5 Psychological Pricing Strategies

5 Psychological Pricing Strategies

Every business owner sells a product or service and those products or services must be priced accordingly. Here are some psychological pricing strategies to think about and implement if necessary.

Psychological pricing in marketing is the idea that certain prices have more psychological impact on your customers than others.

Below are 5 ones you can implement today:

1. Visually Highlight Price Differences

This tactic involves showing two prices, one that has the original price (sometimes crossed out) and the other that has the new and cheaper price. This is a tactic proven to work because people feel like they are getting a bargain.

To take it further, make sure you make the font, font-style, and even color of the new, cheaper price, different than the original price. Also make sure to leave a bit of breathing room as far as spacing goes, this has been shown to be effective.

2. Use Comparative Pricing

Studies have shown that comparative pricing is the most effective strategy. Comparative pricing involves putting similar products side by side but making one significantly cheaper. This forces the customer to decide between two very similar products based on price alone.

3. Try The Buy One Get One Free Tactic

This tactic is when you offer a product at full price but give the customer another product of similar or even equal value for free. Customers look at this tactic as getting one more physical item than they would have otherwise and plays to the accumulation factor. A lot of people however don’t fall for this one because they assume that if the merchant is willing to give away something for free than the item they are paying for must be worth a minimal amount, or possibly be worthless.

Examples of ways around this can be:

• Buy one get the second 20% off
• Buy one get a credit for $100
• Buy one get 3 for free

Get creative!

4. Charm Pricing

Everyone has seen this one. Charm pricing involves using a price with $.99 at the end of it. Studies have shown that dropping the last digit from a ‘0’ to a ‘9’ made a pretty significant perceived difference in the numerical value of the item. So $3.00 was seen as significantly more expensive than $2.99, which is only a cent difference. To simplify this, the strategy says that converting zero ending numbers to nines is an effective psychological pricing strategy.

5. Prestige Pricing

This is the opposite of charm or odd pricing; using whole numbers in your pricing.
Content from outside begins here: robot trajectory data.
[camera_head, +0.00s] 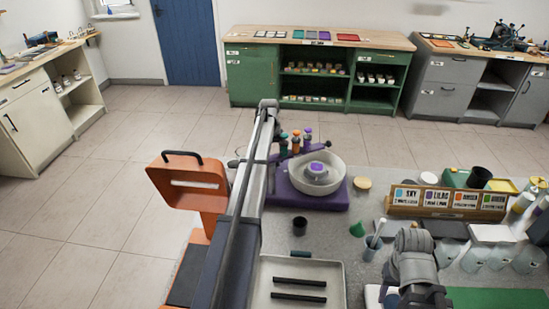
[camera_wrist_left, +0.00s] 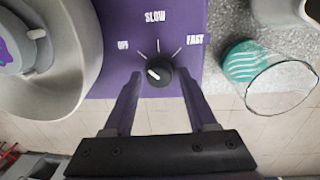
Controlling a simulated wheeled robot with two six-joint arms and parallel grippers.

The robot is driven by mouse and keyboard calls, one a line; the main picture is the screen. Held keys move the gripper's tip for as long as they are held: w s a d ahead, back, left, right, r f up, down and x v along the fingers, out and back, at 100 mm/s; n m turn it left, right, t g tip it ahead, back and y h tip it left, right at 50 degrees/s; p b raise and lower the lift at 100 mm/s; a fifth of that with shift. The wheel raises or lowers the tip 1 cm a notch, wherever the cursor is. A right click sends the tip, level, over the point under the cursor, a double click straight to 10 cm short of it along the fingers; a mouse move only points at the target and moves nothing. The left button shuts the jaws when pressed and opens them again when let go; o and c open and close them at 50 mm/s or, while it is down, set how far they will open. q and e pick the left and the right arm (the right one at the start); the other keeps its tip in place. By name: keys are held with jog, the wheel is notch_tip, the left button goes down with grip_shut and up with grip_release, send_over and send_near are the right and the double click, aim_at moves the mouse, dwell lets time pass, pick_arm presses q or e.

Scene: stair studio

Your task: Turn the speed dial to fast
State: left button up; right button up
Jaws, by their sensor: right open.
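The speed dial (camera_wrist_left: 158,72) is a small black knob with a white mark, on a purple panel (camera_wrist_left: 180,20) labelled OFF at left, SLOW at top and FAST at right. The white mark points up and left, toward OFF. My left gripper (camera_wrist_left: 160,82) is open, with one finger on each side of the dial and small gaps visible; I cannot tell if it touches. In the head view the purple wheel machine (camera_head: 318,198) carries a pale basin (camera_head: 335,180); my left arm hides its left side and the dial. My right gripper (camera_head: 412,258) is over the bench at right, its fingertips unclear.
Open floor lies beyond.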

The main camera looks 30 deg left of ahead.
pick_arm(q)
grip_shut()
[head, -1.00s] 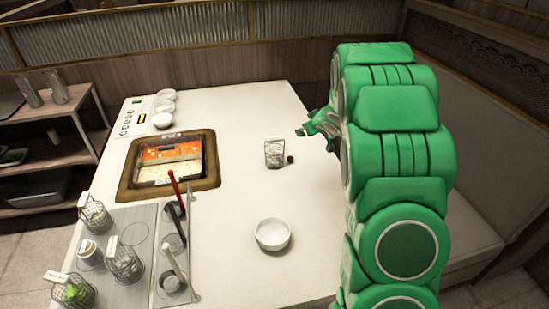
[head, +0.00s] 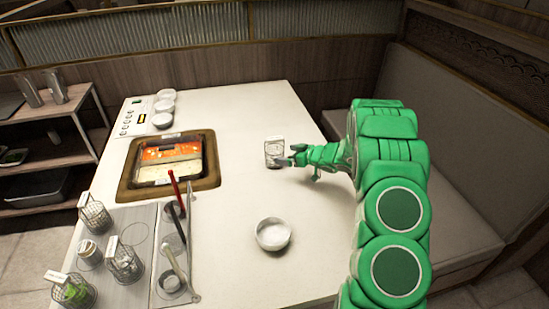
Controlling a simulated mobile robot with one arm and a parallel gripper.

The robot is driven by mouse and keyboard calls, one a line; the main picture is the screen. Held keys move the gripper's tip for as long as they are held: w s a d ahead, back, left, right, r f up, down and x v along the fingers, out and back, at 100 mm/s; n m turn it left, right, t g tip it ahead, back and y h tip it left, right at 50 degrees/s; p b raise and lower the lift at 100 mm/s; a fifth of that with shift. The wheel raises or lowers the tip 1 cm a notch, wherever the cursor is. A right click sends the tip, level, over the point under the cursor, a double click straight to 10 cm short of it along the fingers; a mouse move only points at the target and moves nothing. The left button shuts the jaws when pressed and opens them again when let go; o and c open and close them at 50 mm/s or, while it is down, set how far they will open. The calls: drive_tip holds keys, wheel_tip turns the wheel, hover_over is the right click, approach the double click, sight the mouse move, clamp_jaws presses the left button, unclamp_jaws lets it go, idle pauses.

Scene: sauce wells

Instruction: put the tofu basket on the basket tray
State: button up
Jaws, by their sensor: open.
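A small basket with pale contents and a white label, which looks like the tofu basket (head: 273,150), stands upright on the white table right of the hot pot. My gripper (head: 287,159) is open at the basket's right side, low and close to it. I cannot tell whether the fingers touch it. The grey basket tray (head: 128,214) lies at the table's front left, with round outlines on it. Wire baskets stand on it at the back (head: 95,215), right (head: 125,263) and front left (head: 73,290), with a pale round container (head: 89,253) among them.
The hot pot (head: 172,160) is sunk in the table between basket and tray. Upright ladle handles (head: 173,190) stand along the tray's right side. A white bowl (head: 272,234) sits nearer me. Small bowls (head: 163,108) stand at the back left. The table right of the pot is mostly clear.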

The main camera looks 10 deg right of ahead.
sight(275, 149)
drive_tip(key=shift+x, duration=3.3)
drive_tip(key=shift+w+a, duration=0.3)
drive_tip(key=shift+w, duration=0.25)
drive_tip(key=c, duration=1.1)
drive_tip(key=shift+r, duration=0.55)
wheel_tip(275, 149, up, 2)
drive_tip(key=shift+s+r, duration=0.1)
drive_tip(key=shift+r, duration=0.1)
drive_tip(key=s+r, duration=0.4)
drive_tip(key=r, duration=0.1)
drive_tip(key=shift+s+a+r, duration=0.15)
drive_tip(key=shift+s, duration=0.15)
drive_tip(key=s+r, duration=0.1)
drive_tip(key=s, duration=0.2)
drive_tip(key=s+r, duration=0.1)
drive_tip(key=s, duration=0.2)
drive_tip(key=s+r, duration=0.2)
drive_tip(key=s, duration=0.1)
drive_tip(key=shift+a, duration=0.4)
Studies have shown that people can tend to purchase items that have even numbers, for instance a bottle of wine for $40 is more readily purchased than a bottle that is $38.98. The reason has to do with cognition and the ability to easily process numbers. Even or round numbers have been shown to create comfort in customers.

The point of this isn’t to trick your customers even though this is kind of what it sounds like we are trying to do. It is creative and minor number manipulation. You don’t want to rip off your customers or mislead them, but maybe incentivize them with little pricing strategies here and there.